Heavy showers and thunderstorms have flared up across parched bush fire zones in southeastern Australia, and in some cases these storms are delivering the most rain these areas have seen in months. Due to a shift away from hot, dry conditions across southeastern Australia and toward more typical summer thunderstorm activity, storms have formed during the past two days from Victoria northward into Queensland.

The forecast calls for more rains through the weekend, particularly across eastern New South Wales and Queensland. However, the hit or miss nature of the thunderstorms means that some fire zones could miss out on the wet weather entirely.

Some spots picked up more than 2 inches of rain on Wednesday into Thursday, while other areas saw just a few raindrops as thunderstorms rumbled past.

The storms have brought with them severe weather including large hail, damaging winds as well as dust storms given the drought conditions. They could also cause landslides and debris floes to form in recently burned areas.

According to the Australian Bureau of Meteorology, widespread rainfall amounts of between 0.4 to 1 inch has fallen across a large area from Melbourne northeast to Gladstone, Queensland.

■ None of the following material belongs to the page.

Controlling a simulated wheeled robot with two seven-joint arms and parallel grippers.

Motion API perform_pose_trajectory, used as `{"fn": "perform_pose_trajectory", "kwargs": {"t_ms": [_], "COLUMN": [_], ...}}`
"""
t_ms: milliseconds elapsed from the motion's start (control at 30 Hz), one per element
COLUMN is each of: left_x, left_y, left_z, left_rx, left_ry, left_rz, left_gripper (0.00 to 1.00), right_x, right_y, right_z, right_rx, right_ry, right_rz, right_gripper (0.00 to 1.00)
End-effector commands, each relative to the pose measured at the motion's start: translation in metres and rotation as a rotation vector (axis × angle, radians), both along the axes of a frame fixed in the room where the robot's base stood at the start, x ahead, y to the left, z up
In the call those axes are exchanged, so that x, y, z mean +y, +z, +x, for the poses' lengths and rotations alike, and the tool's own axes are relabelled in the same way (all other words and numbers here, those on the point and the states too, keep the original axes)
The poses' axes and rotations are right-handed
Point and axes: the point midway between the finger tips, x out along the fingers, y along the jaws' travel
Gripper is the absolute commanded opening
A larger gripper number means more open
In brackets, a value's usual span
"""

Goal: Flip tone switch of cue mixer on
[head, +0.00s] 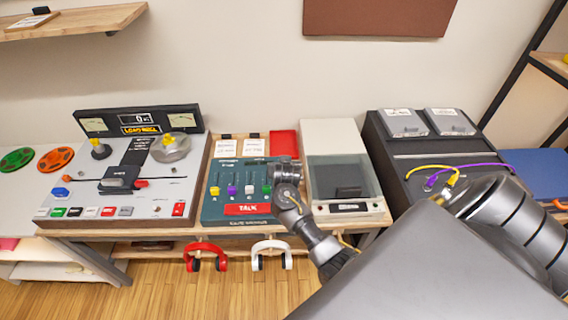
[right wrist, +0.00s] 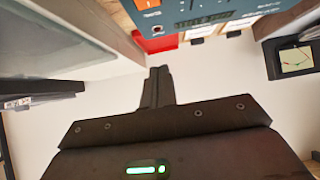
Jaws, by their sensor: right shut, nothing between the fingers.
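The cue mixer (head: 211,207) is a teal console on the bench, with yellow, purple, white and green fader caps and a red TALK plate. Part of its panel (right wrist: 215,12) shows at the top of the right wrist view, with an orange square and small controls. I cannot tell which control is the tone switch, or its position. My right gripper (head: 287,170) is at the mixer's right edge and hides part of it. Its fingers (right wrist: 157,88) are together and empty in the right wrist view. My left gripper is not in view.
A grey clear-lidded unit (head: 335,140) stands close on the right. A red box (head: 284,143) and white cards are behind. Red headphones (head: 205,247) and white headphones (head: 271,245) hang below the front edge.

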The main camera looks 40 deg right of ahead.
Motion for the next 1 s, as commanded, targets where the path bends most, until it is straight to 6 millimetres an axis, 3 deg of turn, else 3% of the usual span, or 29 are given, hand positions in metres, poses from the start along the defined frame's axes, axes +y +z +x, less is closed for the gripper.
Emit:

Localized amounts of 2 inches or more was associated with some slow-moving thunderstorms, including in the Melbourne metropolitan area and areas just north of Brisbaareas just north of Brisbane. Large hail and frequent cloud-to-ground lightning have also been occurring with these storms.

The rain is courtesy of a trough of low pressure that has set up across inland parts of eastern Australia, drawing warm, humid air to the north-northwest, and leading to daily rounds of showers and thunderstorms. This feature is not expected to dissipate during the next few days, raising the prospect that some places could receive several inches of rain.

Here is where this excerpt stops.